─── Materials provided

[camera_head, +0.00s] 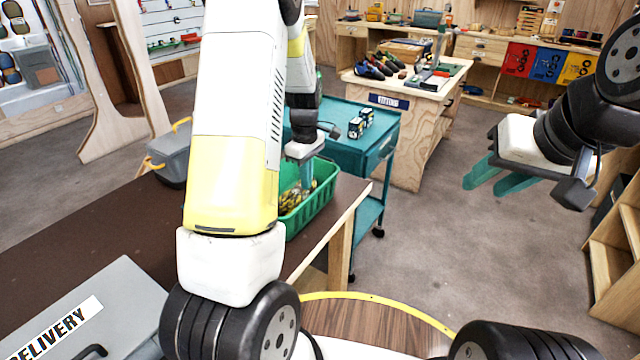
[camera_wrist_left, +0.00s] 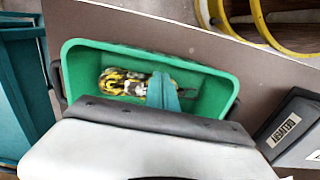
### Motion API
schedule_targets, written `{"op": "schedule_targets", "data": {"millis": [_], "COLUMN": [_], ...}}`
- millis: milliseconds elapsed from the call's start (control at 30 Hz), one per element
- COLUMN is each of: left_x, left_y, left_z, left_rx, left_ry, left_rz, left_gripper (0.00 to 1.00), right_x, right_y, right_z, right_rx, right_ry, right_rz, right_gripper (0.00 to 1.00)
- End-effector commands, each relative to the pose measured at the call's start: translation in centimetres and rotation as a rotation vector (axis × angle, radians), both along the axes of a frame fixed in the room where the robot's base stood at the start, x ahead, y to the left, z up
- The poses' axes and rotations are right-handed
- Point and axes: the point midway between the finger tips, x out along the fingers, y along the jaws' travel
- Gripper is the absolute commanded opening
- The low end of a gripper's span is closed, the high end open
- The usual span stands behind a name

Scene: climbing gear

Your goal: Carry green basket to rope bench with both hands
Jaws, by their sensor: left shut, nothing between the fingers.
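The green basket (camera_head: 312,212) stands on the dark brown table (camera_head: 345,205), near its right end, partly hidden behind my left arm. In the left wrist view the basket (camera_wrist_left: 215,85) shows from above, with yellow and black gear (camera_wrist_left: 125,83) inside and a dark handle at each short end. My left gripper (camera_head: 306,178) is shut and empty, its teal fingertips (camera_wrist_left: 168,92) over or inside the basket, beside the gear; contact is unclear. My right gripper (camera_head: 497,180) is open and empty, over the floor well right of the basket. I cannot tell which bench is the rope bench.
A teal cart (camera_head: 345,125) with small boxes (camera_head: 358,125) stands just behind the table. A wooden bench (camera_head: 415,105) with shoes is beyond it. Floor at the right centre is clear.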

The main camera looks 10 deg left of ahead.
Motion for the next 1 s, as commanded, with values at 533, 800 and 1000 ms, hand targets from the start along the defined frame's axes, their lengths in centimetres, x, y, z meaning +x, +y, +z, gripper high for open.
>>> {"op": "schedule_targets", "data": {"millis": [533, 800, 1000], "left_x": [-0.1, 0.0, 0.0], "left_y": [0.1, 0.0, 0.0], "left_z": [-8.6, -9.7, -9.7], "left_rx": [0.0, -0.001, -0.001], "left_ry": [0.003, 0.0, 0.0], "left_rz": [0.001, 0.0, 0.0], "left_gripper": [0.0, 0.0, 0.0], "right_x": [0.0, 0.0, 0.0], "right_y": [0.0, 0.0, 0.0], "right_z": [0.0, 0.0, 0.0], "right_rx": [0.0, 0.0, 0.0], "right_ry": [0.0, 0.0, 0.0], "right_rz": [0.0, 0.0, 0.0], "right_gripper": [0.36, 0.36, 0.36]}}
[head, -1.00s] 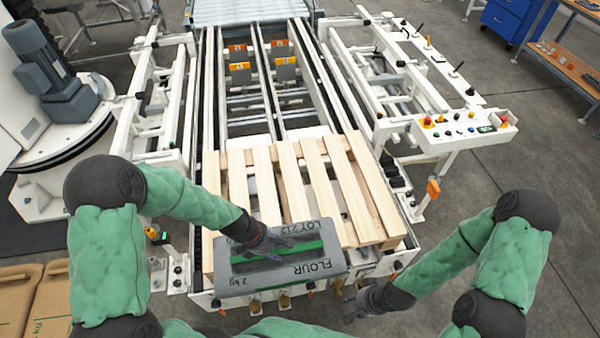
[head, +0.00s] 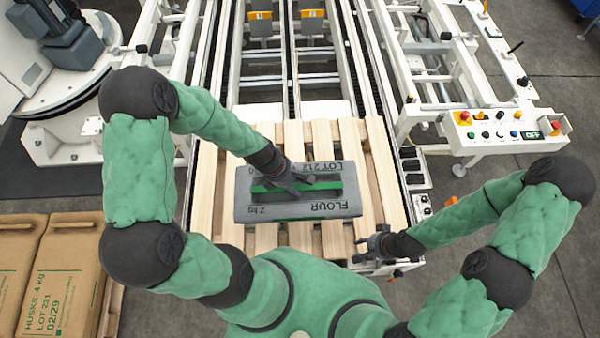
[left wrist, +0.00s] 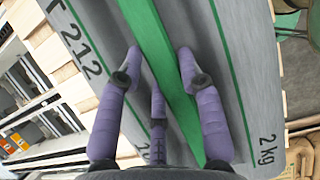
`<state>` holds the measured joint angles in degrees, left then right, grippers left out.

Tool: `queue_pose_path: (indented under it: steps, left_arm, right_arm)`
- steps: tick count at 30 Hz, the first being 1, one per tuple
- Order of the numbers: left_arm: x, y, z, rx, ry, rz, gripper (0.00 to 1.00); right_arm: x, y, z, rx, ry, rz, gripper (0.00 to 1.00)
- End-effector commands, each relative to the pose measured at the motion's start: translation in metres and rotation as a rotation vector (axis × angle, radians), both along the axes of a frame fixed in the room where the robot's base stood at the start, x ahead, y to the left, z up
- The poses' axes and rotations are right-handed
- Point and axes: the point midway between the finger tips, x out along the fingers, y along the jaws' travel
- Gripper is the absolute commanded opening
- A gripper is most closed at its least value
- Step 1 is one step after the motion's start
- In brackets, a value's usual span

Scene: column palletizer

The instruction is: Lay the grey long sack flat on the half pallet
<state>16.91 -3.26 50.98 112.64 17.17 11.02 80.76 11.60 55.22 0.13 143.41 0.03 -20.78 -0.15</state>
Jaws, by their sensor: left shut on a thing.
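The grey long sack (head: 330,205), marked FLOUR, LOT 212 and 2 kg with a green band, is level over the half pallet (head: 208,185), long side across its slats. Whether it touches the slats is unclear. My left gripper (head: 297,184) is shut on the sack from above, near its middle. In the left wrist view, the purple fingers of the left gripper (left wrist: 158,75) lie on the grey sack (left wrist: 225,40) along the green band. My right gripper (head: 364,247) is open and empty by the pallet's near right corner.
Brown husks sacks (head: 62,275) lie at the lower left. The white conveyor frame (head: 398,120) with dark rails runs along the pallet's sides, and a control panel (head: 505,125) with buttons stands at right. Bare slats show left of and beyond the sack.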

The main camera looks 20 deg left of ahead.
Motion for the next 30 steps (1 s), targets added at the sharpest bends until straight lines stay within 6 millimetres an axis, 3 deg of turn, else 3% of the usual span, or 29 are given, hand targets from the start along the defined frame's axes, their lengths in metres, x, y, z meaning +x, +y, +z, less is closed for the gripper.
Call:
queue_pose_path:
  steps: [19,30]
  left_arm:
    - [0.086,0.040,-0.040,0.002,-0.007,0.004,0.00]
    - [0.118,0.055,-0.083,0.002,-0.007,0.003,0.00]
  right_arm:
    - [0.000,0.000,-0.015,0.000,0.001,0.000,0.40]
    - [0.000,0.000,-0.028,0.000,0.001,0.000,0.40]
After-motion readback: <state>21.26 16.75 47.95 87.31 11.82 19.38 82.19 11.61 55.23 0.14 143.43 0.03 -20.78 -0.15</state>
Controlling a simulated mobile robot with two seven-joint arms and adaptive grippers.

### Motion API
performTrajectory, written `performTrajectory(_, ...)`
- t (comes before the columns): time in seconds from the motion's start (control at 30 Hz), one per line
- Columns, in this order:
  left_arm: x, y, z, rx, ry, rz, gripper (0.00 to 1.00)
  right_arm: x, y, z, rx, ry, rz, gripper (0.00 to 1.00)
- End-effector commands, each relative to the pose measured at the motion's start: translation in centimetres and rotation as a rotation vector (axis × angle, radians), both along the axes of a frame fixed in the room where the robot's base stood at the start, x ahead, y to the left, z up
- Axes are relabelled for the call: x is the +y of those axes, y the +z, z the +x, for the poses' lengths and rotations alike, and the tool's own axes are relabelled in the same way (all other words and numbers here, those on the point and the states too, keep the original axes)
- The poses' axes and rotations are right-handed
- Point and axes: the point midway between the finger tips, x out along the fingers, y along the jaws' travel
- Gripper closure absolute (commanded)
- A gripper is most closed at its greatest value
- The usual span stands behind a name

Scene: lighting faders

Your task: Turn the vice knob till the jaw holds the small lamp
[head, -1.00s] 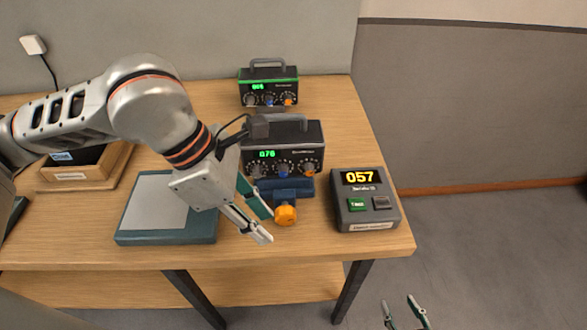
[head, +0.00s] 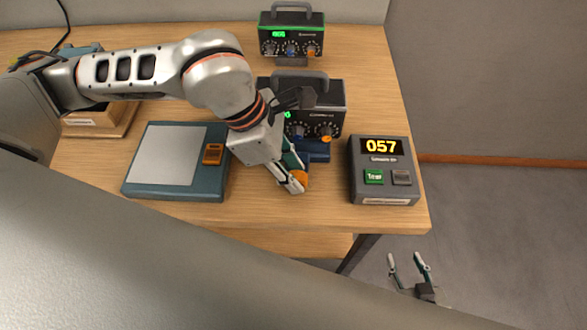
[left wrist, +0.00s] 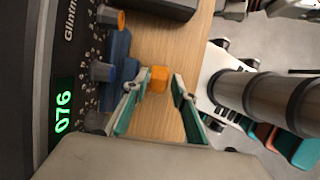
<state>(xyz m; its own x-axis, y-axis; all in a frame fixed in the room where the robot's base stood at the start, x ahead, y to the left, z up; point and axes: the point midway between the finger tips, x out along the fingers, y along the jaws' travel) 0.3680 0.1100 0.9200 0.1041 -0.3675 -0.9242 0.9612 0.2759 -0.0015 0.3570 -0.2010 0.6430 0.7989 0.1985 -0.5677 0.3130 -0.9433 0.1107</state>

──────

**What you will do**
Identify which lines contain the word "meaning" and copy each one.

**Written answer**
Motion for the next 1 s, as commanded, with values at 533, 800 and 1000 ms, hand targets from the start along the defined frame's axes, their lengths in centimetres, x, y, z meaning +x, +y, +z, gripper high for open.
Motion for the next 30 steps (1 s), targets added at the sharpest bends until straight lines stay within 6 millimetres an axis, 3 deg of turn, else 3% of the usual span, or 29 are given, hand targets from the start along the defined frame's axes, their lengths in metres, x, y, z meaning +x, +y, +z, less is closed for the gripper.

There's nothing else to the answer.